The tribunal said that Babic was found dead in his cell at the U.N. detention unit on Sunday evening (March 5).
"It is with great regret that the tribunal informs that Milan Babic who was convicted before the tribunal in 2005 and was testifying in another case was found dead in his cell. Dutch authorities conducted an investigation immediately and confirmed that the cause of death was suicide," International Criminal Tribunal for the former Yugoslavia (ICTY) spokesperson Alexandra Milenov said.
The tribunal did not say how Babic had killed himself.
Babic, 50, was the former president of the self-declared Krajina Serb republic that broke away from Croatia after it declared independence from Yugoslavia in 1991.
U.N. prosecutors regarded him as a key ally of former Yugoslavia President Slobodan Milosevic in a campaign to expel non-Serbs from about a third of Croatian territory and create a Serb-dominated state.

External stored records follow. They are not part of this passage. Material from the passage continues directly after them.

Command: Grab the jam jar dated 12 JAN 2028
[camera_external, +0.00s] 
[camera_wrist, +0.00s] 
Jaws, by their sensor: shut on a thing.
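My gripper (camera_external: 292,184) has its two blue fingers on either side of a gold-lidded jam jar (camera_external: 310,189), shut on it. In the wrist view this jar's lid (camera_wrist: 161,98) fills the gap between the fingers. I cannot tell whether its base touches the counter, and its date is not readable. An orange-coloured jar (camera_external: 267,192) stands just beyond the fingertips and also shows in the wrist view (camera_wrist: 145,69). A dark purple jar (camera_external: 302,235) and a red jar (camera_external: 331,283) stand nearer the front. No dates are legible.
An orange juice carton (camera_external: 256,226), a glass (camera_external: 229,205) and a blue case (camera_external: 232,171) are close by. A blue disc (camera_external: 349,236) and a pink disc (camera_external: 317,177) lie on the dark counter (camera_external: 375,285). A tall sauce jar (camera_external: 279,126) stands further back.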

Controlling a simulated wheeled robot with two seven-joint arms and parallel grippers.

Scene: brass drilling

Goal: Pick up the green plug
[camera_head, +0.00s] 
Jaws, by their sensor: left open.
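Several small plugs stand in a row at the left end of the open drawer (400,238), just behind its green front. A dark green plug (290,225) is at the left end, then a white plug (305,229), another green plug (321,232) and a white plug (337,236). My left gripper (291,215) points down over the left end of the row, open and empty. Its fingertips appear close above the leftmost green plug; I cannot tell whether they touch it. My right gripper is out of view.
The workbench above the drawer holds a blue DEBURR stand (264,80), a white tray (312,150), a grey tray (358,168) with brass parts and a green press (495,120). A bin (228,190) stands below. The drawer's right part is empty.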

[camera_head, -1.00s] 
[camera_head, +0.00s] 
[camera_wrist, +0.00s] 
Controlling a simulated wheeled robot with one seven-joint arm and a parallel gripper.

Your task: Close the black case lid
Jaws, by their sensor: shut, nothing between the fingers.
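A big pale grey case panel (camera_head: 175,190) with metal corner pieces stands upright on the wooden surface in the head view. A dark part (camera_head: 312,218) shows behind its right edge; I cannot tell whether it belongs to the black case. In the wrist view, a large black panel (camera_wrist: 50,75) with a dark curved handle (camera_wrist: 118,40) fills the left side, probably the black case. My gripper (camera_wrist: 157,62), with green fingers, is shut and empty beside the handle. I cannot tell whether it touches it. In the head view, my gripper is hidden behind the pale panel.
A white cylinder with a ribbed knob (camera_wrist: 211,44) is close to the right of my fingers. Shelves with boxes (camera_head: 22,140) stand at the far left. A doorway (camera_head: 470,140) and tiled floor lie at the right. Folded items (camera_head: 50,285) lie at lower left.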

Analyst Edgar Chen, from the Coalition for International Justice, which monitors the tribunal, said Babic had been a critical witness, and his death would have an enormous impact on future cases where he would have testified.
"Babic has been one of the most key, critical, inside, high level witnesses that the prosecution has been able to produce," he said.

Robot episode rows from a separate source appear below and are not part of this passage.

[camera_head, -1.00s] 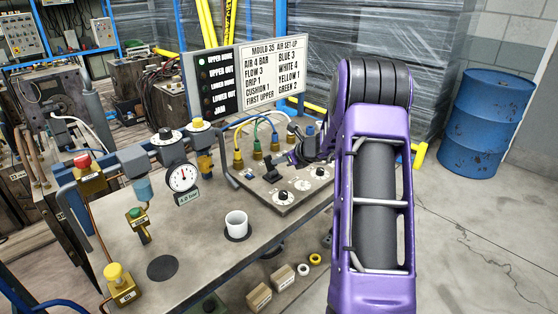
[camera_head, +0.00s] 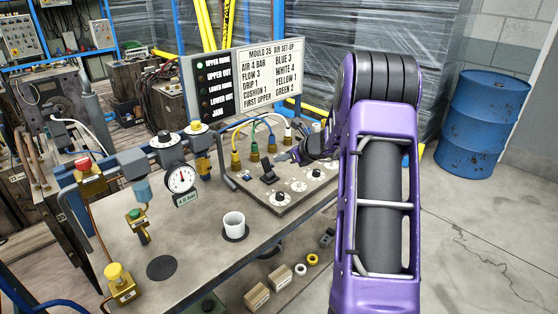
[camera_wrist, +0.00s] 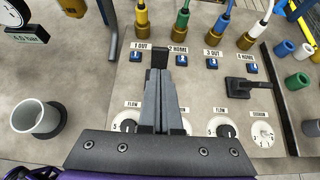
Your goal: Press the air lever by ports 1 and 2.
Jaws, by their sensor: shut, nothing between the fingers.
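The air lever by ports 1 and 2 is a black lever on the panel, seen in the wrist view (camera_wrist: 159,54) between the labels "1 OUT" and "2 HOME". It also shows in the head view (camera_head: 268,173). My gripper (camera_wrist: 160,76) is shut and empty. Its fingertips overlap the lever's near part in the wrist view and hide it; whether they touch cannot be told. In the head view my gripper (camera_head: 294,156) is at the lever's right, partly hidden by my arm. A second black lever (camera_wrist: 248,84) stands by ports 3 and 4.
Hoses plug into brass ports (camera_wrist: 180,48) behind the levers. Flow dials (camera_wrist: 222,127) lie on the near side. A white cup (camera_head: 234,224) and pressure gauge (camera_head: 181,180) are left of the panel. The set-up board (camera_head: 270,76) stands behind; its "UPPER HOME" lamp (camera_head: 201,64) is green.

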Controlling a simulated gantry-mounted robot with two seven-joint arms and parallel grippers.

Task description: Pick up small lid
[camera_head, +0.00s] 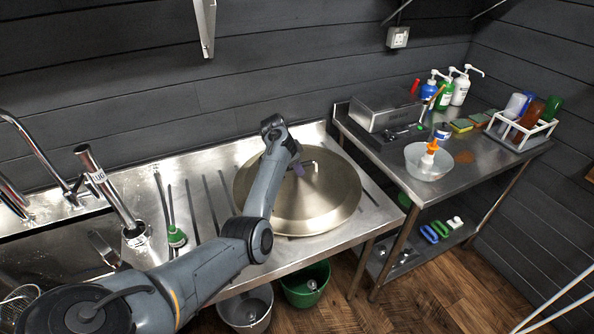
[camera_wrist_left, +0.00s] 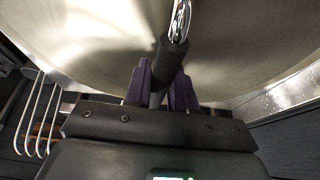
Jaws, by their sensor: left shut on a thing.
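The small lid (camera_head: 325,205) is a wide, round, brushed-steel disc over the right part of the steel counter. Its shiny surface fills much of the left wrist view (camera_wrist_left: 240,45). My left gripper (camera_head: 299,168) is at the lid's upper middle, by its handle. In the left wrist view, the purple fingers (camera_wrist_left: 160,78) are shut on the lid's handle, which has a dark grip (camera_wrist_left: 172,52) and a chrome bar. My arm hides part of the lid's left side. I cannot tell whether the lid touches the counter. My right gripper is not in view.
The steel counter (camera_head: 205,205) has a sink and tap at left and a green-based brush (camera_head: 177,237) beside my arm. A grey bucket (camera_head: 246,308) and a green bucket (camera_head: 306,284) stand below. The right table holds a bowl (camera_head: 428,162), bottles and a rack (camera_head: 521,132).

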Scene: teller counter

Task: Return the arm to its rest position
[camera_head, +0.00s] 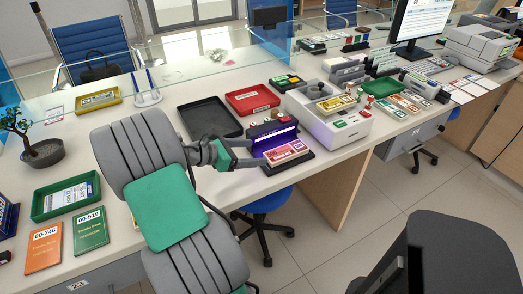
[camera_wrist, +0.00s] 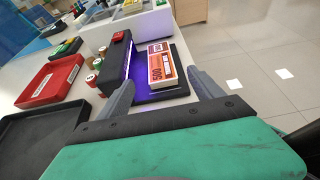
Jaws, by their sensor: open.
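My gripper (camera_head: 236,155) is open and empty over the front part of the counter, with my grey and green arm reaching in from below. In the wrist view my gripper's fingers (camera_wrist: 165,95) stand apart, one on each side of the view. Beyond them is a dark device with a purple-lit slot (camera_head: 273,140); it also shows in the wrist view (camera_wrist: 119,55). A red and white banknote bundle marked 500 (camera_head: 287,152) lies on the device's black base; it also shows in the wrist view (camera_wrist: 160,66). The fingers appear clear of the bundle.
A black tray (camera_head: 209,119) and a red tray (camera_head: 252,99) lie behind my gripper. A white counting machine (camera_head: 328,115) stands to the right. A green tray (camera_head: 66,197), an orange book (camera_head: 44,247) and a green book (camera_head: 91,231) lie left of my arm. A glass screen runs behind.

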"We've seen him testify against Milosevic, he's of course in the middle of his cross examination with Milan Martic, and he's even testified in closed session in what I can only assume would be cases relating to Bosnia and Herzegovina in the Krajina case so you can see that Babic has run the gamut of many cases here at the ICTY at a very high political level."
Babic surrendered to the tribunal in 2003 and pleaded guilty in 2004 to participating in a plan to forcibly and permanently remove the non-Serb population from eastern Croatia.

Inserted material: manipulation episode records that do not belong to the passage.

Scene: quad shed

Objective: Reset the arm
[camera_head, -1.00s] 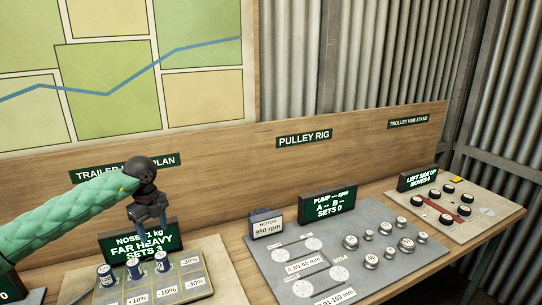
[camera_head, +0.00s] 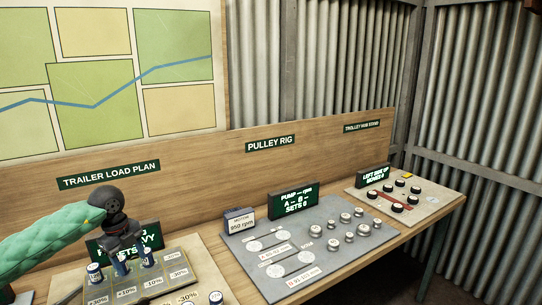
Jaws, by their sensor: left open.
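My left arm comes in from the left in a green sleeve. Its dark gripper (camera_head: 124,246) points down above the trailer load board (camera_head: 180,257), close to the blue-and-white cylinders (camera_head: 148,257). The gripper is open, with no object visibly held. It partly covers the green-lettered display (camera_head: 153,236) behind the board. Several of these cylinders stand on the board, including one at its left (camera_head: 95,272). My right gripper is not in view.
The pulley rig plate (camera_head: 240,262) with metal pulleys lies to the right on the bench. Farther right is the trolley hub board (camera_head: 428,203). A wooden back panel (camera_head: 215,180) stands behind the bench. Open floor shows at the lower right.

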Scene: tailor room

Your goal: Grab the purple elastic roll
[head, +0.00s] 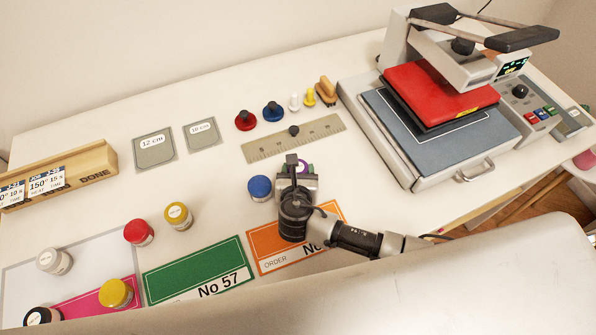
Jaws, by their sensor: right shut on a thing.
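My right gripper (294,163) reaches over the table from the lower right, just right of a blue roll (260,188). It points down and is shut on the purple elastic roll (304,167). Only a small purple and white part of that roll shows beside the jaws; the gripper hides the rest. I cannot tell whether the roll touches the table. My left gripper is not in view.
An orange order card (268,243) and a green card (197,270) lie in front. Red (139,232) and yellow (178,216) rolls stand to the left. A ruler (270,145) lies behind the gripper. A heat press (450,120) stands at right.

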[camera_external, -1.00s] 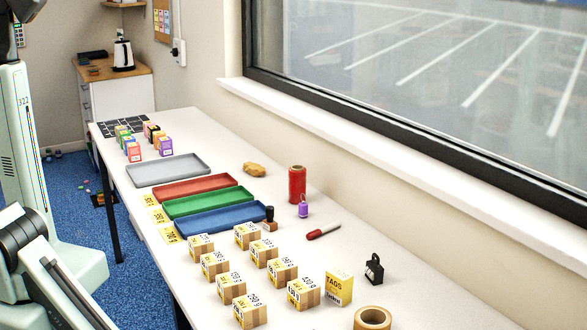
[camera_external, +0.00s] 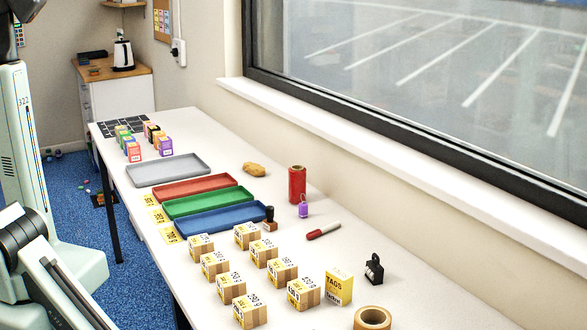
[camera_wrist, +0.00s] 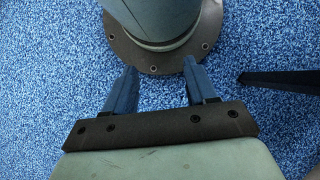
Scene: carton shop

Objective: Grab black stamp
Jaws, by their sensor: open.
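A stamp with a black handle and a brown wooden base (camera_external: 270,218) stands upright on the white table (camera_external: 330,260) in the external view. It is just off the right end of the blue tray (camera_external: 222,221). My gripper (camera_wrist: 159,70) shows in the wrist view with its two blue fingers apart and nothing between them. It points down toward the blue carpet and a round bolted base, away from the tabletop. The stamp is not in the wrist view, and my gripper's fingers are not seen in the external view.
Several small cartons (camera_external: 264,254) stand in front of the stamp. A black weight-like object (camera_external: 374,270) and a tape roll (camera_external: 372,318) are nearer.

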The crimes he admitted to included murder, deportation and unlawful imprisonment of non-Serb civilians, as well as destruction of their property.
A dentist by training, Babic fled the Krajina Serb republic when the enclave was recaptured in a Croatian offensive in 1995 called "Operation Storm". Babic had said he felt a "deep sense of shame and remorse" over his actions.
In 2004, the tribunal sentenced Babic to 13 years in prison. He was transferred to serve his sentence abroad but brought back to The Hague last month to testify in the trial of Milan Martic, another Croatian Serb who is charged with crimes against non-Serb civilians.
Babic testified against Milosevic in 2002. Milosevic, charged with genocide, crimes against humanity and war crimes in the Balkans in the 1990s, is accused of providing Krajina Serbs with money and military support in a campaign seen as a prelude to the 1992-95 Bosnian war.